— BEGIN EXTRACTED ENTRIES —

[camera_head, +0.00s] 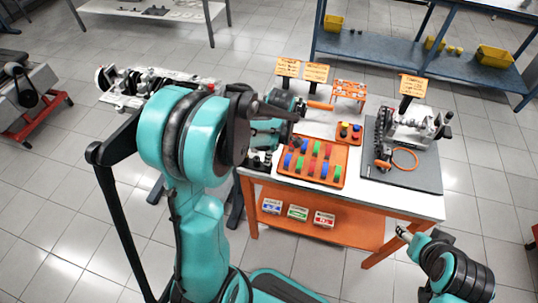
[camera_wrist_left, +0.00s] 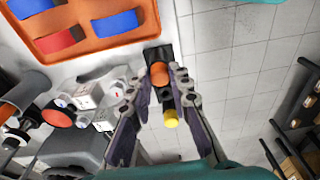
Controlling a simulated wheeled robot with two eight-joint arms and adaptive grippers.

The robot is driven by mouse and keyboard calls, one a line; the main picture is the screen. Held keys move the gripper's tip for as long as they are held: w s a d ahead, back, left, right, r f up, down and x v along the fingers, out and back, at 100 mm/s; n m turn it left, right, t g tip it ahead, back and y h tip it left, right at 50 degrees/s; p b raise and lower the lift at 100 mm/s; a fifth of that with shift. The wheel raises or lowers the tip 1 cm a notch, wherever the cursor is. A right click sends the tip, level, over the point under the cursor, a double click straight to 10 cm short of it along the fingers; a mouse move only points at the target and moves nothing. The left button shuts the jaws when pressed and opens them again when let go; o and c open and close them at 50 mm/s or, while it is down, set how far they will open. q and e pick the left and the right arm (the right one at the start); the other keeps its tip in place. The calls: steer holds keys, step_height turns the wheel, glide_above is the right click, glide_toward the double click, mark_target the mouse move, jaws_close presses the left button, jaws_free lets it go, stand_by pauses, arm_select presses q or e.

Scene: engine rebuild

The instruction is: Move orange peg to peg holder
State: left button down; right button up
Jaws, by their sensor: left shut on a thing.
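The orange peg (camera_wrist_left: 160,75) shows as a round orange end between my left fingertips in the left wrist view. My left gripper (camera_wrist_left: 167,74) is shut on it. A black peg holder (camera_wrist_left: 154,53) lies right under the orange peg, at the table edge. I cannot tell how deep the peg sits in it. A yellow peg (camera_wrist_left: 170,118) stands in line beside the orange one, between my fingers. In the head view my left arm hides most of this spot. My right gripper (camera_head: 403,233) is at the lower right, off the table; its finger state is unclear.
An orange tray (camera_head: 311,182) with coloured pieces lies close to my left gripper. A grey mat (camera_head: 410,178) with an engine part lies on the right. A blue shelf (camera_head: 385,50) stands behind.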

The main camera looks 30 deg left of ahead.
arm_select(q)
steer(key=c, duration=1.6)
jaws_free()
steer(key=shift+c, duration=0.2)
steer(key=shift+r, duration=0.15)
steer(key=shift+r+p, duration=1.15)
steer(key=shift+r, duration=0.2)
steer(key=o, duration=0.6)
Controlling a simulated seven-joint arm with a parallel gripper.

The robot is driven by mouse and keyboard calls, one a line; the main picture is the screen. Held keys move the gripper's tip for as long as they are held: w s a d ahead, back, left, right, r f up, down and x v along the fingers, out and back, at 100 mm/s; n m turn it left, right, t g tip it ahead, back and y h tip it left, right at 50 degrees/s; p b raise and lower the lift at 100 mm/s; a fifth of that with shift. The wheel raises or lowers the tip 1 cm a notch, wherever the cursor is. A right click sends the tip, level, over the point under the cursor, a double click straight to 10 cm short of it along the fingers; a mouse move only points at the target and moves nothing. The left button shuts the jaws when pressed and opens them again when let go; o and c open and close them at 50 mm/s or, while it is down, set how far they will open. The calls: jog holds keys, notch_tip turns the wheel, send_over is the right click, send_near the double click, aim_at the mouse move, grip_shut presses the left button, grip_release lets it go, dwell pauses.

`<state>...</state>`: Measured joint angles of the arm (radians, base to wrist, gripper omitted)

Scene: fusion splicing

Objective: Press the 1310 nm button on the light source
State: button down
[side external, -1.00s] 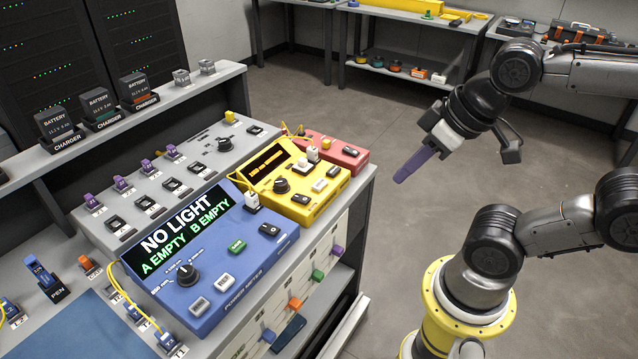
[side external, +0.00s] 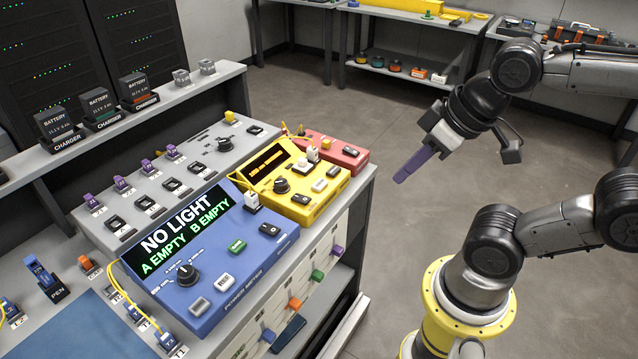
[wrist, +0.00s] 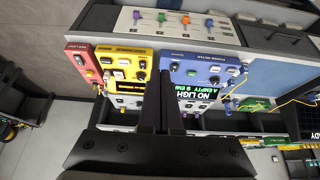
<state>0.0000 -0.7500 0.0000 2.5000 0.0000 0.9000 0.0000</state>
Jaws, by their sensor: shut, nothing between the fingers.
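The yellow box (side external: 295,185), which looks like the light source, stands on the bench between the blue power meter and a red box. It has an orange-lit display (side external: 267,162), a dark knob (side external: 282,185) and a few small buttons, such as the pale one (side external: 319,185). I cannot read which button is 1310 nm. The yellow box also shows in the wrist view (wrist: 125,60). My gripper (side external: 402,178) is shut and empty, in the air right of the bench, apart from the boxes. Its dark fingers (wrist: 161,75) overlap the gap between yellow box and power meter in the wrist view.
The blue power meter (side external: 285,238) reads "NO LIGHT, A EMPTY, B EMPTY". The red box (side external: 345,148) stands just behind the yellow box. A grey panel (side external: 193,160) with switches and purple plugs lies to the left. Yellow cables run near the boxes. The air between my gripper and bench is clear.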

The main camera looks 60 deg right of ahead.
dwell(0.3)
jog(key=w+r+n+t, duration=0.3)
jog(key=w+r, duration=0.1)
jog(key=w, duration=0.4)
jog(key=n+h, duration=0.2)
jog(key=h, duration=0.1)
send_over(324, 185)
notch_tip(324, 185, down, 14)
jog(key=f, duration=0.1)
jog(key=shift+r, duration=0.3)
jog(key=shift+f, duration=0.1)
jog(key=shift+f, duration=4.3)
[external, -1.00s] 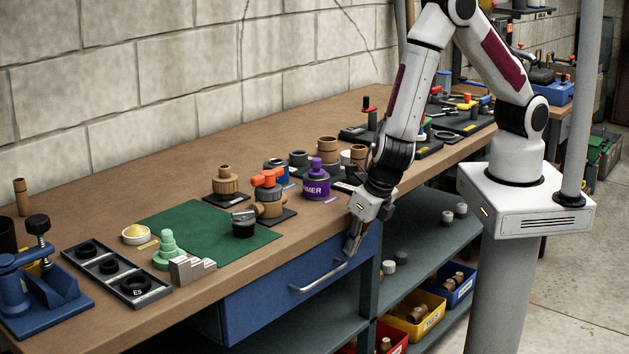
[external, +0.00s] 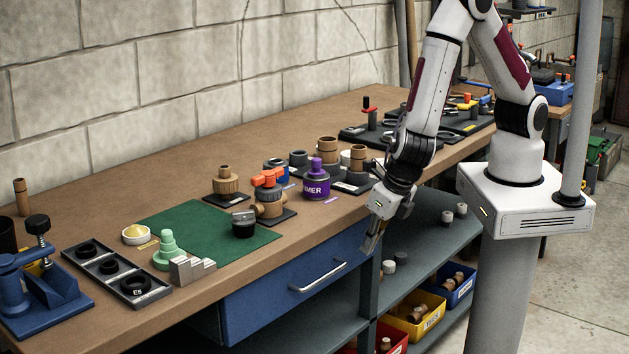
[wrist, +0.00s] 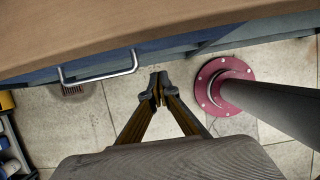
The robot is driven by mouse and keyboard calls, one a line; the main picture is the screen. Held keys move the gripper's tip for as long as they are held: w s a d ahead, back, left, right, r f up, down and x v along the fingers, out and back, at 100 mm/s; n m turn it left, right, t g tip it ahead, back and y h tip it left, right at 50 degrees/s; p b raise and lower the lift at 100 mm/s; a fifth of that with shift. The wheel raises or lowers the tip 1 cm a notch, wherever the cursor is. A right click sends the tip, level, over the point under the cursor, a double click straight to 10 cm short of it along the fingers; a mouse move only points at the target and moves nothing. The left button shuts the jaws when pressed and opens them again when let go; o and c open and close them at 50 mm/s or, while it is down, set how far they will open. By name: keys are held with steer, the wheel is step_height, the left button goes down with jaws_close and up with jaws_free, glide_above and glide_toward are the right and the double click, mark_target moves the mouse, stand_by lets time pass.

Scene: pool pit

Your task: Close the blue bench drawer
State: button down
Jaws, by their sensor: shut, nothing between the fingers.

— END EXTRACTED ENTRIES —

■ GIVEN EXERCISE
Each line above is to be copied verbatim. Drop any image from the copy.

■ ANSWER TO THE PROBLEM
[camera_head, +0.00s] 
[camera_wrist_left, +0.00s] 
Controlling a simulated wheeled robot with two eight-joint arms and adaptive grippers.

The robot is driven by mouse and keyboard calls, one a line; the main picture is the screen. Held keys move the gripper's tip for as long as they are held: w s a d ahead, back, left, right, r f up, down and x v along the fingers, out and back, at 100 mm/s; n m turn it left, right, t g tip it ahead, back and y h tip it left, right at 50 degrees/s; p b raise and lower the lift at 100 mm/s; a fifth of that with shift. The wheel raises or lowers the tip 1 cm a notch, wherever the cursor is. A right click sends the tip, level, over the point under the cursor, a double click straight to 10 cm short of it along the fingers; a mouse move only points at the target and moves nothing. The left button shuts the jaws when pressed and opens them again when let go; o and c open and close them at 50 mm/s or, while it is down, set how far they will open. q and e pick the left and the right arm (the right one at the start); the other keeps its tip in place. The calls: steer holds keys, step_height turns the wheel, glide_above is the right click, glide_toward the double click, mark_target the mouse move, jaws_close presses the left button, jaws_free lets it go, stand_by pauses, arm_select presses q or e.

Scene: engine rebuild

The instruction is: Move orange peg to peg holder
State: left button down; right button up
Jaws, by their sensor: left shut on a thing.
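The orange peg (camera_wrist_left: 160,75) shows as a round orange end between my left fingertips in the left wrist view. My left gripper (camera_wrist_left: 167,74) is shut on it. A black peg holder (camera_wrist_left: 154,53) lies right under the orange peg, at the table edge. I cannot tell how deep the peg sits in it. A yellow peg (camera_wrist_left: 170,118) stands in line beside the orange one, between my fingers. In the head view my left arm hides most of this spot. My right gripper (camera_head: 403,233) is at the lower right, off the table; its finger state is unclear.
An orange tray (camera_head: 311,182) with coloured pieces lies close to my left gripper. A grey mat (camera_head: 410,178) with an engine part lies on the right. A blue shelf (camera_head: 385,50) stands behind.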

The main camera looks 30 deg left of ahead.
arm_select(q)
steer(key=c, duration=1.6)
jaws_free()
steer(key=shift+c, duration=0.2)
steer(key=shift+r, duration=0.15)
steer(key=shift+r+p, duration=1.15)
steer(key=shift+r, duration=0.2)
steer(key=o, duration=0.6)
Controlling a simulated seven-joint arm with a parallel gripper.

The robot is driven by mouse and keyboard calls, one a line; the main picture is the screen. Held keys move the gripper's tip for as long as they are held: w s a d ahead, back, left, right, r f up, down and x v along the fingers, out and back, at 100 mm/s; n m turn it left, right, t g tip it ahead, back and y h tip it left, right at 50 degrees/s; p b raise and lower the lift at 100 mm/s; a fifth of that with shift. The wheel raises or lowers the tip 1 cm a notch, wherever the cursor is. A right click sends the tip, level, over the point under the cursor, a double click straight to 10 cm short of it along the fingers; a mouse move only points at the target and moves nothing. The left button shuts the jaws when pressed and opens them again when let go; o and c open and close them at 50 mm/s or, while it is down, set how far they will open. The calls: jog holds keys, notch_tip turns the wheel, send_over is the right click, send_near the double click, aim_at the mouse move, grip_shut presses the left button, grip_release lets it go, dwell pauses.

`<state>...</state>`: Measured joint angles of the arm (radians, base to wrist, gripper omitted)

Scene: fusion splicing

Objective: Press the 1310 nm button on the light source
State: button down
[side external, -1.00s] 
[side external, +0.00s] 
[wrist, +0.00s] 
<state>0.0000 -0.7500 0.0000 2.5000 0.0000 0.9000 0.0000</state>
Jaws, by their sensor: shut, nothing between the fingers.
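The yellow box (side external: 295,185), which looks like the light source, stands on the bench between the blue power meter and a red box. It has an orange-lit display (side external: 267,162), a dark knob (side external: 282,185) and a few small buttons, such as the pale one (side external: 319,185). I cannot read which button is 1310 nm. The yellow box also shows in the wrist view (wrist: 125,60). My gripper (side external: 402,178) is shut and empty, in the air right of the bench, apart from the boxes. Its dark fingers (wrist: 161,75) overlap the gap between yellow box and power meter in the wrist view.
The blue power meter (side external: 285,238) reads "NO LIGHT, A EMPTY, B EMPTY". The red box (side external: 345,148) stands just behind the yellow box. A grey panel (side external: 193,160) with switches and purple plugs lies to the left. Yellow cables run near the boxes. The air between my gripper and bench is clear.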

The main camera looks 60 deg right of ahead.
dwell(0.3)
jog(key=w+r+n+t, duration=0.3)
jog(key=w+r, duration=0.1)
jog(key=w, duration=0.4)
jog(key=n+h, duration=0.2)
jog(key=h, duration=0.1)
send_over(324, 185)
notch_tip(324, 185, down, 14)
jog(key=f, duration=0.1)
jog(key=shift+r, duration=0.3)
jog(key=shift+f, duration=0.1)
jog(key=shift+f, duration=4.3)
[external, -1.00s] 
[external, +0.00s] 
[wrist, +0.00s] 
The robot is driven by mouse and keyboard calls, one a line; the main picture is the screen. Held keys move the gripper's tip for as long as they are held: w s a d ahead, back, left, right, r f up, down and x v along the fingers, out and back, at 100 mm/s; n m turn it left, right, t g tip it ahead, back and y h tip it left, right at 50 degrees/s; p b raise and lower the lift at 100 mm/s; a fifth of that with shift. The wheel raises or lowers the tip 1 cm a notch, wherever the cursor is. A right click sends the tip, level, over the point under the cursor, a double click straight to 10 cm short of it along the fingers; a mouse move only points at the target and moves nothing. The left button shuts the jaws when pressed and opens them again when let go; o and c open and close them at 50 mm/s or, while it is down, set how far they will open. By name: keys are held with steer, the wheel is step_height, the left button goes down with jaws_close and up with jaws_free, glide_above and glide_toward are the right and the double click, mark_target moves the mouse, stand_by lets time pass.

Scene: pool pit

Your task: Close the blue bench drawer
State: button down
Jaws, by their sensor: shut, nothing between the fingers.

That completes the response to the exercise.